A deciduous shrub or tree to 12 m in the wild. Bark brown. Branchlets glabrous. Buds ovoid, acute tipped, with many pairs of imbricate scales, brown. Leaves subcoriaceous to coriaceous, broadly pentagonal in outline, base cordate, (3–) 5-lobed, (1.5–) 2.5–8 (–10) × (1.5–) 2.5–9 (–11) cm, lobes ovate, to half the length of the blade, lateral lobes spreading, basal lobes smaller, apex acute, margins irregularly serrate, upper surface mid to dark green, lower surface paler, usually pubescent along veins and in axils; petiole 4–11 cm long, green or red, glabrous or pubescent, faintly grooved and broadening towards the base; autumn colours yellow. Inflorescence terminal, umbellate, pedicel usually pubescent, pendulous. Flowers yellow, 5-merous. Samaras to 2–3.5 cm long, wings spreading variously; nutlets rounded. Flowering from March to April, before or with the leaves, fruiting from September to October. (Güemes Heras & Sánchez Gómez 2015).
Distribution Morocco Spain Mainland and Mallorca.
Habitat North facing slopes and rocky areas between 190 and 2000 m asl.
USDA Hardiness Zone 6-7
RHS Hardiness Rating H5
Conservation status Least concern (LC)
Taxonomic note This species was treated as Acer opalus subsp. hispanicum by van Gelderen et al. (1994), though it appears distinct from A. opalus and likely closer to A. hyrcanum than to A. opalus.

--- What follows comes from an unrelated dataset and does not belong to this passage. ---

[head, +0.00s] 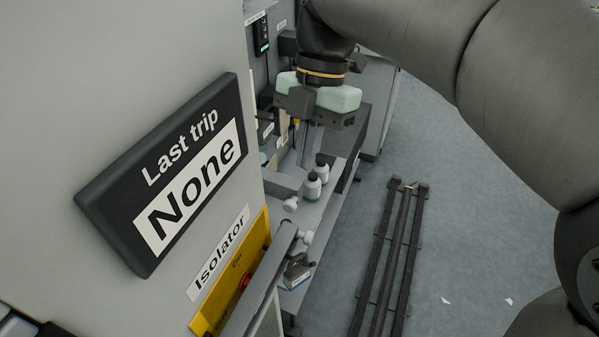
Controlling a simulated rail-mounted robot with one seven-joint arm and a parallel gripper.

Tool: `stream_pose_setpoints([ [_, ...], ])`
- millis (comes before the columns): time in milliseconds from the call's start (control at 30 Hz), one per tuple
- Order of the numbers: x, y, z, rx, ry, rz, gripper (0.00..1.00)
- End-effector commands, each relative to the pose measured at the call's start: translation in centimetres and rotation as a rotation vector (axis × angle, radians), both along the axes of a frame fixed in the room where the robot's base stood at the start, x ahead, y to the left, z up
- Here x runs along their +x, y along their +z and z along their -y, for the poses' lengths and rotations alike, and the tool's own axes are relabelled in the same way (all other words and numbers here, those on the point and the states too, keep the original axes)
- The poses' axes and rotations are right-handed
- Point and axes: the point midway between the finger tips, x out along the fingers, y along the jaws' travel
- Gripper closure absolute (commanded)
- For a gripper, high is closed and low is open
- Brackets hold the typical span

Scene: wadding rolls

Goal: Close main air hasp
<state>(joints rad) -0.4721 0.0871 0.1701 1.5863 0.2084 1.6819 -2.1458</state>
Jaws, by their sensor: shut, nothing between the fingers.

While the oldest name listed at species rank in its synonomy in van Gelderen et al. (1994) is A. hispanicum Pourret, this is in fact referable to A. opalus rather than this taxon, leaving A. granatense as the first name available. The combination of A. hyrcanum var. granatense, sometimes seen on labels, appears not to be validly published. It is quite distinct from A. opalus in its smaller, irregularly serrate leaves, which in A. opalus are remotely serrate to entire.
Despite being native to Europe, Acer granatense appears to be only a recent introduction to cultivation, though it is now represented from Spanish and Moroccan origins. McB 2568 was collected in Cazorla, Spain, in 1991 and two examples of it grow at Westonbirt Arboretum, Gloucestershire, where they have a slightly untidy, rounded form and offer little in the way of autumn colour. Similarly from Cazorla are plants at Ness which have suffered from squirrel damage. Of Moroccan provenance, Martin Gardner and Tom Christian introduced the species from the Rif Mountains in 2015, under numbers CAGM 61 and 79. Three plants under the latter number are growing well at Eastnor Castle, and seemingy similar to those of McB 2568, appear to be developing a ‘messy habit’ (T. Christian, pers. comm. 2020). Examples of CAGM 61 and 79 are also establishing well at Westonbirt.